§ **Set exercise**: Please say how many lines of the listing hold "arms", with no other words in the answer.

§ **Provided records**:

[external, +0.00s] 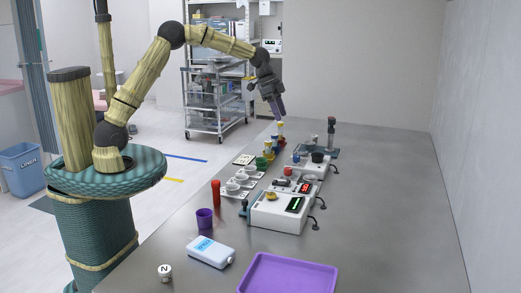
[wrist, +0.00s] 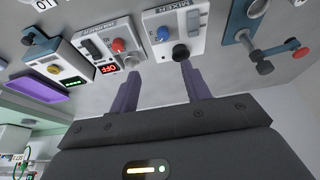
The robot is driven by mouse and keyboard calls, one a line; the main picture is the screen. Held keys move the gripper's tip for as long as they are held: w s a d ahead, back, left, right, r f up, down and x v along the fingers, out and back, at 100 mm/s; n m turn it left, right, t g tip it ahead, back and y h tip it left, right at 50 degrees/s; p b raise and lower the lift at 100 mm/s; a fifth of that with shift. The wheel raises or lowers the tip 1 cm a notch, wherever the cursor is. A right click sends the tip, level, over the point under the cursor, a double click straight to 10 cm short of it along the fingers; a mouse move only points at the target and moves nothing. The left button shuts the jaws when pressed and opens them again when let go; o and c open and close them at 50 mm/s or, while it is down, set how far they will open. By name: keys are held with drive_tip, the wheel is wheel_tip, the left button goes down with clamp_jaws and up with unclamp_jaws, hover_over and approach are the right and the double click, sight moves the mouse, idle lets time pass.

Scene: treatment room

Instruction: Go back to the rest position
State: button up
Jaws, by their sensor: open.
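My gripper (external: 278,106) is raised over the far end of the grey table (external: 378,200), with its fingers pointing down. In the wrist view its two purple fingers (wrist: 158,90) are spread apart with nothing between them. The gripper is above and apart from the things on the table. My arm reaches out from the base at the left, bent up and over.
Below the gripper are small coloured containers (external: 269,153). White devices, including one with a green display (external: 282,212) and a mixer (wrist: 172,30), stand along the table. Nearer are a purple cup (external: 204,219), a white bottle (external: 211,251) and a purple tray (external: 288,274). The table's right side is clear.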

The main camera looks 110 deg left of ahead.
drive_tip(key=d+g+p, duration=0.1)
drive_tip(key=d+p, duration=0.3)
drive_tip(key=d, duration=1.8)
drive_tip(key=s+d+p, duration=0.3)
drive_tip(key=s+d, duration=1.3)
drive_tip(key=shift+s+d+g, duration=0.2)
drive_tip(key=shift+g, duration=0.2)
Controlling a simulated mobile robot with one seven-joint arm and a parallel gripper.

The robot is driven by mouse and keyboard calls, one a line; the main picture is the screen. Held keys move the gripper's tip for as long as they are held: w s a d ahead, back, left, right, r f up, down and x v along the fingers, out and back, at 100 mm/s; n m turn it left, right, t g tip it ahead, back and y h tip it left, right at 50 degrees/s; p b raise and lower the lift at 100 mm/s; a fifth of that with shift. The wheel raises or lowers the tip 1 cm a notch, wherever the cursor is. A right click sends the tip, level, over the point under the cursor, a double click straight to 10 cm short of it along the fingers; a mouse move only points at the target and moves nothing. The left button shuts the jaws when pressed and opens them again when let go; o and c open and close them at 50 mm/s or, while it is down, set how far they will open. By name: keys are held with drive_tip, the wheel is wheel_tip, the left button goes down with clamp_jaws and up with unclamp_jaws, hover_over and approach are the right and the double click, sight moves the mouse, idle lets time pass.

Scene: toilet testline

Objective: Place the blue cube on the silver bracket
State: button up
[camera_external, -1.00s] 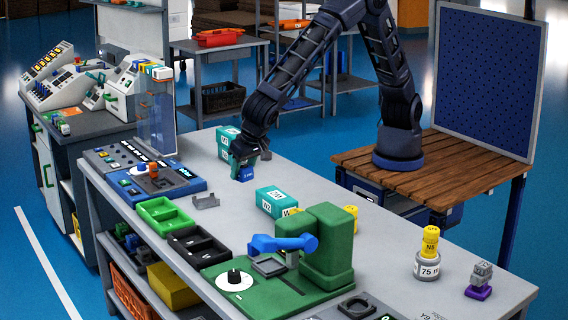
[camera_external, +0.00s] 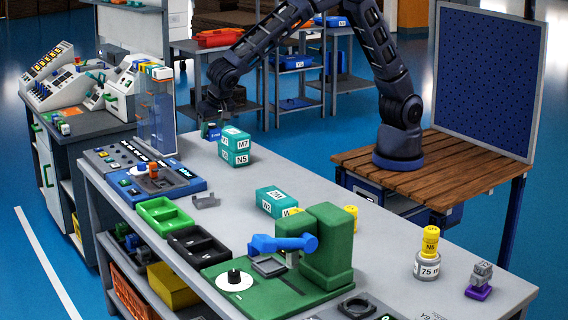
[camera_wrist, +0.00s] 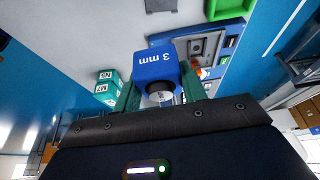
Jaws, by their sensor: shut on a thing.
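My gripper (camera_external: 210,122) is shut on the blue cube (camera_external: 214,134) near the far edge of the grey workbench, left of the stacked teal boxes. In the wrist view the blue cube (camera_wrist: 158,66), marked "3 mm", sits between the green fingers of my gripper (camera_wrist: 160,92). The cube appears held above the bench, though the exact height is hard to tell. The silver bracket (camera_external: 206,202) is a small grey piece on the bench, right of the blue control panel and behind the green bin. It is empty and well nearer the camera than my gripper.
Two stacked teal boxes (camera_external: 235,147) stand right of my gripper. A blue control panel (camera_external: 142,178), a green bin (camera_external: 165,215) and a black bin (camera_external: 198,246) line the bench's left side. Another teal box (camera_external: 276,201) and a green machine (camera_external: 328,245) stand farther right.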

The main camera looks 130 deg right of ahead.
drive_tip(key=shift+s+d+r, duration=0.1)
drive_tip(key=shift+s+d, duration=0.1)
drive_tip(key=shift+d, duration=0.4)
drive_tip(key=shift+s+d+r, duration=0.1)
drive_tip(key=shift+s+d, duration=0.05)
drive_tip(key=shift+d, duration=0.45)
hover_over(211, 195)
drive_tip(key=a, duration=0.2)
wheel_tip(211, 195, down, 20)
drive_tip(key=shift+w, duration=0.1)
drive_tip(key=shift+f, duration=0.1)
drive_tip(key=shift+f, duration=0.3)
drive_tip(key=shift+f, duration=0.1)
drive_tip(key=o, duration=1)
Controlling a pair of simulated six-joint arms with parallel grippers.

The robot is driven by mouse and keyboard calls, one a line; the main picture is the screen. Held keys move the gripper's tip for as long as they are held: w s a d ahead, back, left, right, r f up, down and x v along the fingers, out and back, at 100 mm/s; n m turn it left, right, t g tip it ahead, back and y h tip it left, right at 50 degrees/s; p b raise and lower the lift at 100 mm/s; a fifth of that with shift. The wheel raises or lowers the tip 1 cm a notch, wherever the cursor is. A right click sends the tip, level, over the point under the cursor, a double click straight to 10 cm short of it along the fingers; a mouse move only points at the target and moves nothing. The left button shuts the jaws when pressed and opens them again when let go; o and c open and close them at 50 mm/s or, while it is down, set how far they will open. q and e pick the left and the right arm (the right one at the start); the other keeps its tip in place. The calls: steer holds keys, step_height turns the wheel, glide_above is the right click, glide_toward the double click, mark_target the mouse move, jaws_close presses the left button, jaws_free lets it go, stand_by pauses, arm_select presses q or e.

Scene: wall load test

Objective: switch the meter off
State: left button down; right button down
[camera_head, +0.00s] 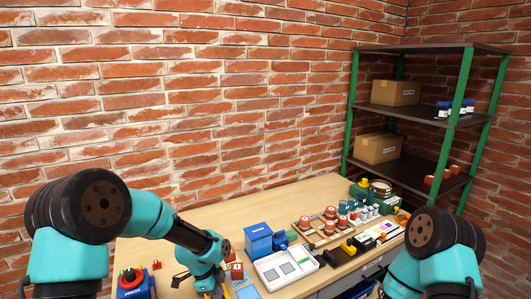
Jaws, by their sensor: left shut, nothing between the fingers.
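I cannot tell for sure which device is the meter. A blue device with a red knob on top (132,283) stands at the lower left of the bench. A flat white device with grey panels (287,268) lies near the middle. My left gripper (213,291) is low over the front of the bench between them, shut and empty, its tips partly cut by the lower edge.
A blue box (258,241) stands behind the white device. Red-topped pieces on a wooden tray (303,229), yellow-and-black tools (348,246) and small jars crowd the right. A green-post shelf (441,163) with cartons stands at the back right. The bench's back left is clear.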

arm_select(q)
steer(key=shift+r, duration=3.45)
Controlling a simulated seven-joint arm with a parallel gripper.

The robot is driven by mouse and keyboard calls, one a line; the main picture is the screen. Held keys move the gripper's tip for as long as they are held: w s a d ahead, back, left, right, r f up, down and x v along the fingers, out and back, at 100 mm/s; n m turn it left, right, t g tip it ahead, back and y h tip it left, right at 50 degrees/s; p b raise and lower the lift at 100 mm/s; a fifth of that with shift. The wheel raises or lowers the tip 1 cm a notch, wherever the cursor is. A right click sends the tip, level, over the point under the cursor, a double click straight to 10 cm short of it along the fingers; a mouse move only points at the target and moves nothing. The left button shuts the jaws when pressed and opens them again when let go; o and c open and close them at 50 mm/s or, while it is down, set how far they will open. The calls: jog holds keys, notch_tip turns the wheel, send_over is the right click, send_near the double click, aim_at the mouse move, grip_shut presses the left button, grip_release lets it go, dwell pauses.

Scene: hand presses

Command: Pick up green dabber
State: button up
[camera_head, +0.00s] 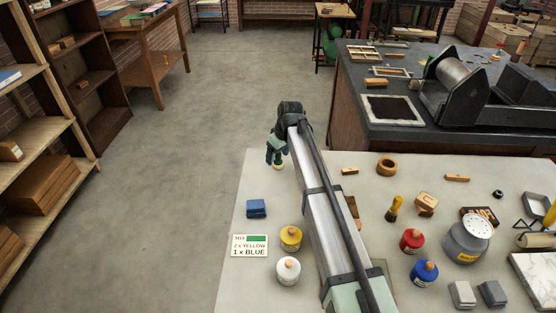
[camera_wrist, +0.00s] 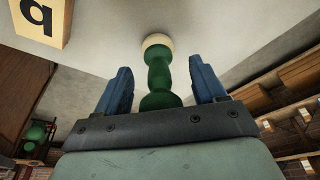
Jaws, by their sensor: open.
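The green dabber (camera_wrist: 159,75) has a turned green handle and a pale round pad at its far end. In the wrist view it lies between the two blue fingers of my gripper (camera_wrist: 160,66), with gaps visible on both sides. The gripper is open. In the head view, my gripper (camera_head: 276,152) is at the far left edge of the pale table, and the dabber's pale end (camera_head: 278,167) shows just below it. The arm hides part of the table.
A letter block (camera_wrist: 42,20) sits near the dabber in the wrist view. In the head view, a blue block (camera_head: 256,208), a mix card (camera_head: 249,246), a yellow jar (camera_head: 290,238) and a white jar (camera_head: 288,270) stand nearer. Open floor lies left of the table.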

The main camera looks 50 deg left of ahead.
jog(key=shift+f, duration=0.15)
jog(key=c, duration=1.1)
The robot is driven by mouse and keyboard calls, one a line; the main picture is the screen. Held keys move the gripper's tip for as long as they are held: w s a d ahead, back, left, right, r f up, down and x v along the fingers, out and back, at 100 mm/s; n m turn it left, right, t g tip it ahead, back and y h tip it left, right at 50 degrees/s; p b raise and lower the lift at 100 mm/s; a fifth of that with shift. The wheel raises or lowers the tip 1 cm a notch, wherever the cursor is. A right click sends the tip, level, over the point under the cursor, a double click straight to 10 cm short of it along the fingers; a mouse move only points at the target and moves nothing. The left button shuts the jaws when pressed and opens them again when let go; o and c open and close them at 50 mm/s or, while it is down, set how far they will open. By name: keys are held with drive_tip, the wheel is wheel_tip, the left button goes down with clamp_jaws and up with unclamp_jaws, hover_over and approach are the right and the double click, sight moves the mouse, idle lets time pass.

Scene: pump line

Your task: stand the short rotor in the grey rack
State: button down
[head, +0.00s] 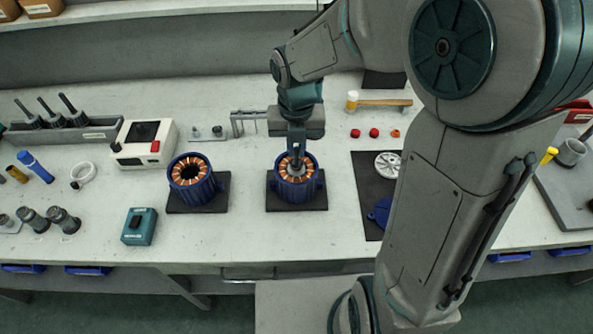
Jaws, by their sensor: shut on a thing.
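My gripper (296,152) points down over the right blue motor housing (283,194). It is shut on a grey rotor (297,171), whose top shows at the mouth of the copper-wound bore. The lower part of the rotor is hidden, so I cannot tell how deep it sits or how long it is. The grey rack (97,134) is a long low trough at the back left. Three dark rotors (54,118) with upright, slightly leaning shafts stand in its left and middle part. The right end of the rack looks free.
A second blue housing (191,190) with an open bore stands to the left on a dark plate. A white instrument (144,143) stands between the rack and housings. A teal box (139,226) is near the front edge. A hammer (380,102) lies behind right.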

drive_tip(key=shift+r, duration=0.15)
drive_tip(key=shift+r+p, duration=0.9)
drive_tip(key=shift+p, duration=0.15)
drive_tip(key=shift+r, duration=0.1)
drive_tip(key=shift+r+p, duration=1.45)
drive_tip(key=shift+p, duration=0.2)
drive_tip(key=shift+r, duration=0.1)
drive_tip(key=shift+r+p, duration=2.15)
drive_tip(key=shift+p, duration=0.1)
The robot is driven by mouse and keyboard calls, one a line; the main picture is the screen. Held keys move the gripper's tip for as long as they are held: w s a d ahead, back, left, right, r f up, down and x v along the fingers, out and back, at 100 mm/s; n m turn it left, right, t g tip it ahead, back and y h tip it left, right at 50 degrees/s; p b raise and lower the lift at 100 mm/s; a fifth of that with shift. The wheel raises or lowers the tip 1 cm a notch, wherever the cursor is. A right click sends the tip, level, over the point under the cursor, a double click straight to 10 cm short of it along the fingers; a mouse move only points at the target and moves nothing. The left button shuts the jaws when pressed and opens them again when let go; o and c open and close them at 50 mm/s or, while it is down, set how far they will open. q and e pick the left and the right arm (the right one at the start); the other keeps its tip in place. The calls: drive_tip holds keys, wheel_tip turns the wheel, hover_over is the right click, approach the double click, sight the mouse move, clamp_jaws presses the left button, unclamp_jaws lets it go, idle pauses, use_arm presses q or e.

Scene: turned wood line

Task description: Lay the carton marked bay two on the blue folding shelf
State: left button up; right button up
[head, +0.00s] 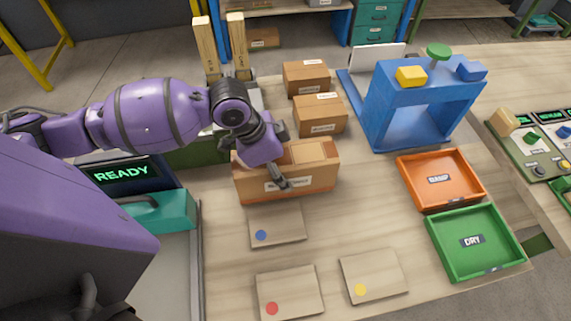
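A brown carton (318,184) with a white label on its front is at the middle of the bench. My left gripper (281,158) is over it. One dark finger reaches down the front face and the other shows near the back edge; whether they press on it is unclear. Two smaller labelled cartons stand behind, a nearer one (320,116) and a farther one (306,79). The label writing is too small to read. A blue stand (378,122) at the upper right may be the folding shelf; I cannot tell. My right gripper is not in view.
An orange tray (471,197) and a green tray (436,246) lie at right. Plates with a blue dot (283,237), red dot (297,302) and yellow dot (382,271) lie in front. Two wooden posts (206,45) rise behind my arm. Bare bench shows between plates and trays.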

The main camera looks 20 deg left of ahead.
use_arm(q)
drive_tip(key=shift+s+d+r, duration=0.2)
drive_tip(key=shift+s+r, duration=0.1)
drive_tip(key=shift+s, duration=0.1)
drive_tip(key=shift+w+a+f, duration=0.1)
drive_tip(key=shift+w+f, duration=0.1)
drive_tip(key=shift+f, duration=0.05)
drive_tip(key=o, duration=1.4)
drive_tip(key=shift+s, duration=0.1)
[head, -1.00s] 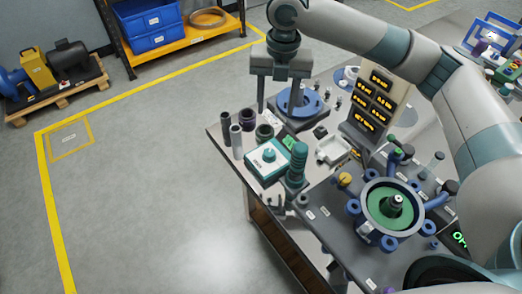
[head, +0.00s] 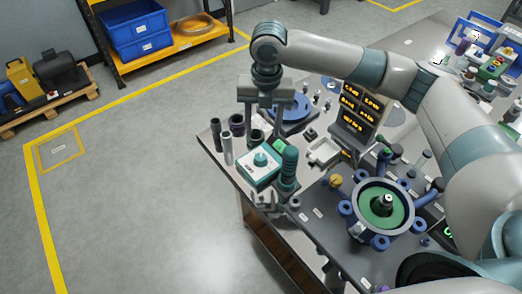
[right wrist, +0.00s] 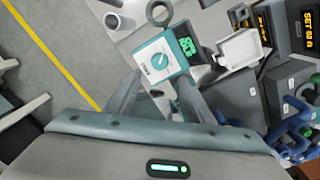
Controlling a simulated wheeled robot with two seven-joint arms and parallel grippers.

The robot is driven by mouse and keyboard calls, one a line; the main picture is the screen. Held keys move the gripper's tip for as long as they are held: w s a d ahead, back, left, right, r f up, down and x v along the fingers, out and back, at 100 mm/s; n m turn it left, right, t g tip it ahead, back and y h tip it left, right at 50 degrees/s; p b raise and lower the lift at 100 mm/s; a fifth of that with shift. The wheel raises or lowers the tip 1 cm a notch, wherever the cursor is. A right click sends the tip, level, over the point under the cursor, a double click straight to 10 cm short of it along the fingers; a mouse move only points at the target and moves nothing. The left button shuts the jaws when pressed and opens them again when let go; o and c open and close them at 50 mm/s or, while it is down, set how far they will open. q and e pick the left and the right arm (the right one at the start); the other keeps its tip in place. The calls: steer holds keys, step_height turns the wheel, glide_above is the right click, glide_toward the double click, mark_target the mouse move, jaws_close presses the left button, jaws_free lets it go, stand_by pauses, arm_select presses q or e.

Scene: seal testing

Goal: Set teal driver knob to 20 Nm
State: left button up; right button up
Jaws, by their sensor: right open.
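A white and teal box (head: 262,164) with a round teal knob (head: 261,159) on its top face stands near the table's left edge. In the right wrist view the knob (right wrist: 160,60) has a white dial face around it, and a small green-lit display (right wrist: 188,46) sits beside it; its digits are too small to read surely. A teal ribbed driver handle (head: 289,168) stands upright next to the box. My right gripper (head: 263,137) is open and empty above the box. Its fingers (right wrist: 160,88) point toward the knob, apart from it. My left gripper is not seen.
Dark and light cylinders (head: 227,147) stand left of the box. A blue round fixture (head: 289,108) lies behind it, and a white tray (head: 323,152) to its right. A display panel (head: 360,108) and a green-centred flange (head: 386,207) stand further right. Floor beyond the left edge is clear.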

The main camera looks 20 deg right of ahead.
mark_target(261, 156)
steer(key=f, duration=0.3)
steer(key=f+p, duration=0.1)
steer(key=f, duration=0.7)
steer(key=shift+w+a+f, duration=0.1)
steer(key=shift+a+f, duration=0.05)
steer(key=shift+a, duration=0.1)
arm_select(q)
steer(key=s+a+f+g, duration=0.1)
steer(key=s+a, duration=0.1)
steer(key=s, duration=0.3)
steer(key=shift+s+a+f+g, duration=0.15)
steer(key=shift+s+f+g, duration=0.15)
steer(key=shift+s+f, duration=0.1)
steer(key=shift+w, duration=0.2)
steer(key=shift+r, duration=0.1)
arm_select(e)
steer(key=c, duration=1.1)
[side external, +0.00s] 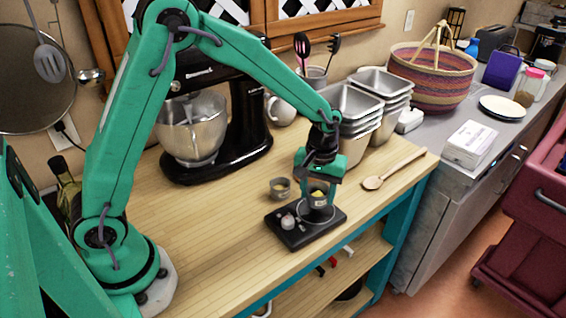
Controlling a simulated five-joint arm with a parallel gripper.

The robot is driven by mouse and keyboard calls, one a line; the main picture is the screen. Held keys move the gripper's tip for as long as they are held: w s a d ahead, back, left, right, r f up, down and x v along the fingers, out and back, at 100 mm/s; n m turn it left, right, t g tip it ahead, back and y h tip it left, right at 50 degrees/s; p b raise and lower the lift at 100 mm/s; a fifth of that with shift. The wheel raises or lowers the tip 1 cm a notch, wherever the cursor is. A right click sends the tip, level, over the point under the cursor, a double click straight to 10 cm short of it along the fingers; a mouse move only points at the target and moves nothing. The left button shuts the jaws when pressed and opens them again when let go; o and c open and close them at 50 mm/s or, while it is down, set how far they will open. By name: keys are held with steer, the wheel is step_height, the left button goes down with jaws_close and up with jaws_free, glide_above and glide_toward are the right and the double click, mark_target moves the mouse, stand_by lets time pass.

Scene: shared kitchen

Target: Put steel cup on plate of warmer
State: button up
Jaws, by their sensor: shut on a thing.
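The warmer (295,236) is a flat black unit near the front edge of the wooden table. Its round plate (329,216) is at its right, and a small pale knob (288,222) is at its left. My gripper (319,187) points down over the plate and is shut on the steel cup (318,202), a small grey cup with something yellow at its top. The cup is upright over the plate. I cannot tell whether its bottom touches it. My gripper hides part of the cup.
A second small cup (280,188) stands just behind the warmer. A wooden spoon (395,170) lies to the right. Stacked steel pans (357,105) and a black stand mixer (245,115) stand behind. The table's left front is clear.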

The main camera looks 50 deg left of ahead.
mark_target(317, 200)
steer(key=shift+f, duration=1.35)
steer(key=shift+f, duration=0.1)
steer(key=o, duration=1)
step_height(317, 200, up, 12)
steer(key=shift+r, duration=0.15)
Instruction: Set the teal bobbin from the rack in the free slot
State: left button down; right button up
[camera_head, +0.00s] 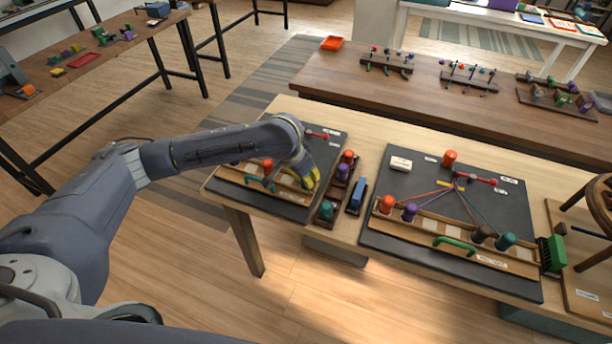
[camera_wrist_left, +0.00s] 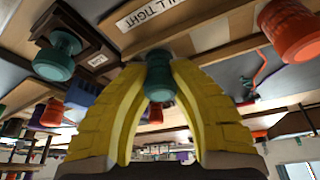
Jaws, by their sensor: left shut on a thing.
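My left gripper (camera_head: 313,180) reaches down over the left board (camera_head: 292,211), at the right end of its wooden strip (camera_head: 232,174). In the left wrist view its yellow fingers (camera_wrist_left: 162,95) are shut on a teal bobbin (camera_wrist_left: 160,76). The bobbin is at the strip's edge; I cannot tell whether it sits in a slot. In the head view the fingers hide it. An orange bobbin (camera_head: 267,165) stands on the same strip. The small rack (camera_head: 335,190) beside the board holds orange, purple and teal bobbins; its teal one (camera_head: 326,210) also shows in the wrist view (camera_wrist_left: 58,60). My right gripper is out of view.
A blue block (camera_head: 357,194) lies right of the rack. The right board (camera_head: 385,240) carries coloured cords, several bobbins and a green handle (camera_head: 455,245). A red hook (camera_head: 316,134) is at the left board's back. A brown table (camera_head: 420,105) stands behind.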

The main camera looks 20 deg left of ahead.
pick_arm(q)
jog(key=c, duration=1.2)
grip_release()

§ **Result of the exercise**: 2